I’m not suggesting this is about to happen in Westminster, but there is surely a whiff of Jonestown in what I will call Johnsontown. Just as Jones’s followers knowingly ended their lives rather than turn their backs on their leader, so a large number of Conservative MPs are now willing to sup from the poisonous barrel of lies that their cult leader, Johnson, has created for them. Whether or not this amounts to political suicide we don’t yet know, but by all the standards we have a right to expect from MPs it most certainly should end their careers. For while the prime minster has been found guilty of a criminal act, one he denied on numerous occasions in the House of Commons, most Tories are still acting as his human shield.

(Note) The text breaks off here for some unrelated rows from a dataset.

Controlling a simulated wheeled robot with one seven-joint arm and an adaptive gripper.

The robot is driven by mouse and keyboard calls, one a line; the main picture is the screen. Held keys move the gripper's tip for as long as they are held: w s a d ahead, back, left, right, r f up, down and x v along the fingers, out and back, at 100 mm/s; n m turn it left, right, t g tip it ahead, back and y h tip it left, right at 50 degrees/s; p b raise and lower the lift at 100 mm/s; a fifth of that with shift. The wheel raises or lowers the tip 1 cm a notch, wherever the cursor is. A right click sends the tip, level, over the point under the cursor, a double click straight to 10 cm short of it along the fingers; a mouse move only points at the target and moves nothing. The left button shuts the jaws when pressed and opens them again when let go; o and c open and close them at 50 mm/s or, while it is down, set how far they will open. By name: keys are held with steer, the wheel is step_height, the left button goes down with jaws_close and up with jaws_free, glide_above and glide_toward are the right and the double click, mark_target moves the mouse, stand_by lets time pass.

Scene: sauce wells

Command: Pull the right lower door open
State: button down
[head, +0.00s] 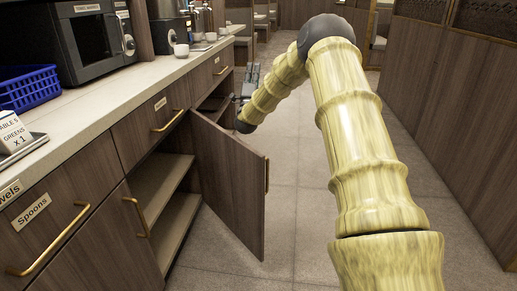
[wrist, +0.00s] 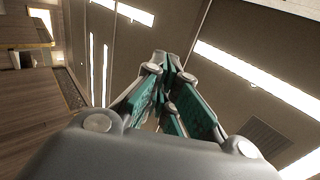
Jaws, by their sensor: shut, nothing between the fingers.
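The right lower door (head: 232,187) is a dark wood panel standing wide open, swung out from the counter into the aisle. Its brass handle (head: 267,175) shows edge-on at the free edge. The open cabinet shows shelves (head: 160,185) inside. My gripper (head: 251,72) is beyond the door's far upper edge, apart from the handle. In the wrist view my gripper (wrist: 168,62) has its green-padded fingers together and empty, pointing up at the ceiling lights. The door does not show in the wrist view.
The neighbouring lower door (head: 115,240) to the left looks closed. A drawer (head: 150,122) sits above the opening. The aisle floor (head: 300,190) is clear; a wood partition (head: 450,110) bounds the right.

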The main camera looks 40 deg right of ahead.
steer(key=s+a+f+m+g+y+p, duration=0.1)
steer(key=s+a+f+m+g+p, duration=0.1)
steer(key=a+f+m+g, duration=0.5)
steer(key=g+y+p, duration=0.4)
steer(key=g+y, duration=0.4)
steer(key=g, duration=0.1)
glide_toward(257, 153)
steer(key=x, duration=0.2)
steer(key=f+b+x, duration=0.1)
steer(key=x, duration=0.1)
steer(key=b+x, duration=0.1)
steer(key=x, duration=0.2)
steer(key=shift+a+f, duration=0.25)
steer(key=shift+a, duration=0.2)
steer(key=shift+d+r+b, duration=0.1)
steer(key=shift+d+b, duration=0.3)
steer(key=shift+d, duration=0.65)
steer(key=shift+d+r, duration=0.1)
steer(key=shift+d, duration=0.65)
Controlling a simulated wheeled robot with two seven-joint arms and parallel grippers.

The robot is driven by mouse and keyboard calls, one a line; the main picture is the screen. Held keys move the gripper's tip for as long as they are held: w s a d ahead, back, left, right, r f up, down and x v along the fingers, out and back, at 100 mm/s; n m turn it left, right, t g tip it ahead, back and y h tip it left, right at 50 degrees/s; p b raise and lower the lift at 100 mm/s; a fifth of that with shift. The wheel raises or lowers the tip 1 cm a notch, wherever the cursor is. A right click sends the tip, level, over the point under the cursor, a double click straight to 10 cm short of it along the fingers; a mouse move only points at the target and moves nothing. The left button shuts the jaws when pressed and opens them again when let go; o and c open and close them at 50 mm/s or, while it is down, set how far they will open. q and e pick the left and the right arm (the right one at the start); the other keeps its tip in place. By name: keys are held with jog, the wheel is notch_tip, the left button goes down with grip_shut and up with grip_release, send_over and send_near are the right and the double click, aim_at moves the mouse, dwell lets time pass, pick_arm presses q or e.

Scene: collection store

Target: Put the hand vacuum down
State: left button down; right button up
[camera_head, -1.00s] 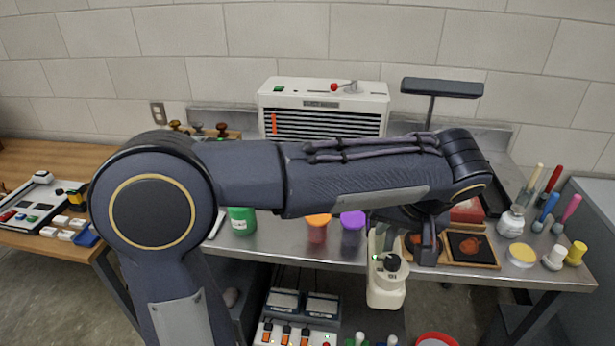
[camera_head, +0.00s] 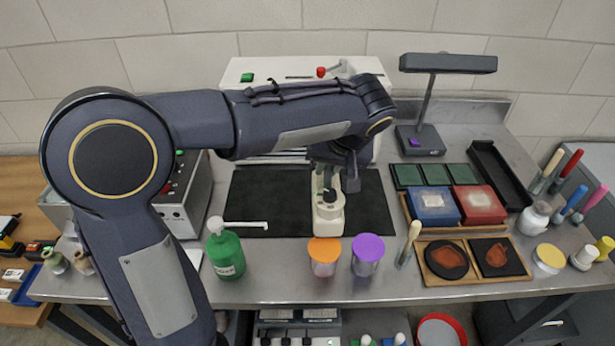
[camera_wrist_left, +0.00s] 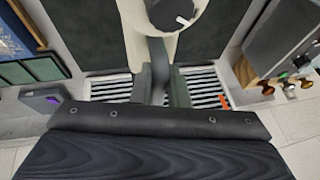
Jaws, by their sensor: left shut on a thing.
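My left gripper (camera_head: 335,170) is shut on the hand vacuum (camera_head: 328,222), a cream-coloured body with a black round part on it. The vacuum is over the dark mat (camera_head: 262,200) in the middle of the steel bench. I cannot tell whether it touches the mat. My forearm hides the top of the gripper. In the left wrist view the fingers (camera_wrist_left: 158,85) are around the vacuum's handle, and the cream body (camera_wrist_left: 135,30) extends away above the dark mat (camera_wrist_left: 85,28). My right gripper is not in view.
A green pump bottle (camera_head: 225,250), orange-lidded jar (camera_head: 324,258) and purple-lidded jar (camera_head: 367,256) stand in front of the mat. A white machine (camera_head: 372,68) is behind it. Wooden trays (camera_head: 470,275) and a lamp (camera_head: 420,140) are to the right. The mat is clear around the vacuum.

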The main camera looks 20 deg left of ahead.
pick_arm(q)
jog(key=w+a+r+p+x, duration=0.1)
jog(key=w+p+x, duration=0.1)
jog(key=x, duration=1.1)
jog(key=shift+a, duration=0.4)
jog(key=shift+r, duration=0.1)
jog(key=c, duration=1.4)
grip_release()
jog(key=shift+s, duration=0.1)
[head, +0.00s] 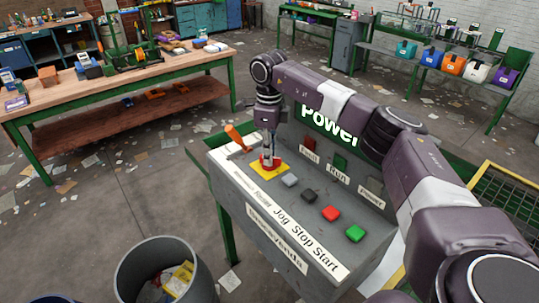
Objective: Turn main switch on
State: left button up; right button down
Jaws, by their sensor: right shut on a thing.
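A grey control console (225,185) with a sloped panel stands in the middle of the head view. A red knob (265,164) sits on a yellow square plate (283,174) at the panel's left part. My right gripper (268,158) points down and is shut on the red knob, hiding part of it. An orange lever (236,137) leans up and left behind the knob. I cannot read a label that tells which of these is the main switch. My left gripper is not in view.
Grey, dark, red (331,213) and green (355,233) buttons line the panel beside labels. A "Power" sign (329,123) stands behind. A grey bin (130,283) is at front left. A wooden workbench (100,88) is at left; the floor between has scattered paper.

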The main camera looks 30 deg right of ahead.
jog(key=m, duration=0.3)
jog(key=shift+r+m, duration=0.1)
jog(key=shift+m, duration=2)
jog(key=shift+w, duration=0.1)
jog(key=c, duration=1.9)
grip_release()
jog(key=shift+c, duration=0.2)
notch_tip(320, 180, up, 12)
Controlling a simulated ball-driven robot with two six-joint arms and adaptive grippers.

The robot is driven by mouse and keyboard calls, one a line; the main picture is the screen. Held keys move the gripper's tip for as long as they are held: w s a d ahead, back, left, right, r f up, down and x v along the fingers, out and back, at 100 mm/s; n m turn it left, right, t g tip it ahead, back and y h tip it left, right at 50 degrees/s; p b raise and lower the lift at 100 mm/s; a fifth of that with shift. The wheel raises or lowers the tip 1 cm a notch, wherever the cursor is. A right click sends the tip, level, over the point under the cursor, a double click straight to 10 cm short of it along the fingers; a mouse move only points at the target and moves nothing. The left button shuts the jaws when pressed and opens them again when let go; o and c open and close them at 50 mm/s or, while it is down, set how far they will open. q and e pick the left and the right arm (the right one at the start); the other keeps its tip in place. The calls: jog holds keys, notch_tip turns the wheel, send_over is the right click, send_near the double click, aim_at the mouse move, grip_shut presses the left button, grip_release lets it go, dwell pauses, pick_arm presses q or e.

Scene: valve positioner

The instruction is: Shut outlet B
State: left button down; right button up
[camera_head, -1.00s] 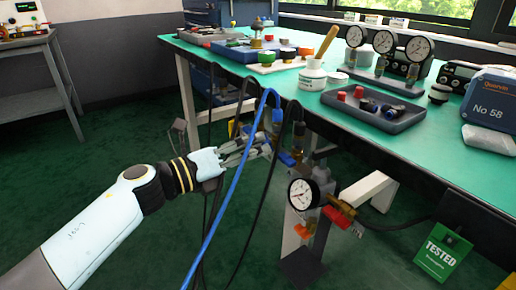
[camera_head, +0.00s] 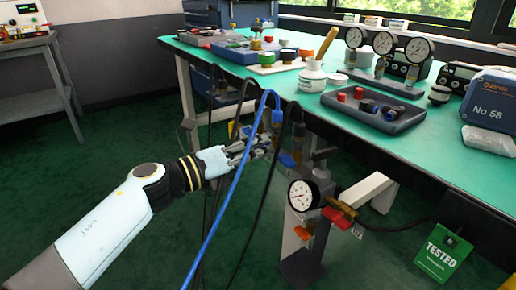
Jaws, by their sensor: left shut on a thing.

At the front of the queue for the Johnsontown barrel are the usual suspects like Jacob Rees-Mogg, Nadine Dorries and Priti Patel. Behind them are hundreds of lesser-known truth-manglers vehemently proclaiming Johnson’s Partygate innocence. Conor Burns, a Tory MP no one outside Bournemouth had ever heard of until this year, shrugged on Channel 4 News that Johnson “was, in a sense, ambushed with cake” for his birthday party bash inside Number 10. Another apologist MP, also previously unknown beyond his Essex constituency, said of the prime minister: “He’s not robbed a bank.”
But even when Johnson was bang to rights and fined by the Met they still excused the flagrant breach of lockdown rules by the actual architect-in-chief. Cue the ever-dependable Northern Ireland secretary Brandon Lewis to lie in defence of a lie. He said the fixed penalty notice – the first of several expected to be served on Johnson – was like a parking or speeding ticket.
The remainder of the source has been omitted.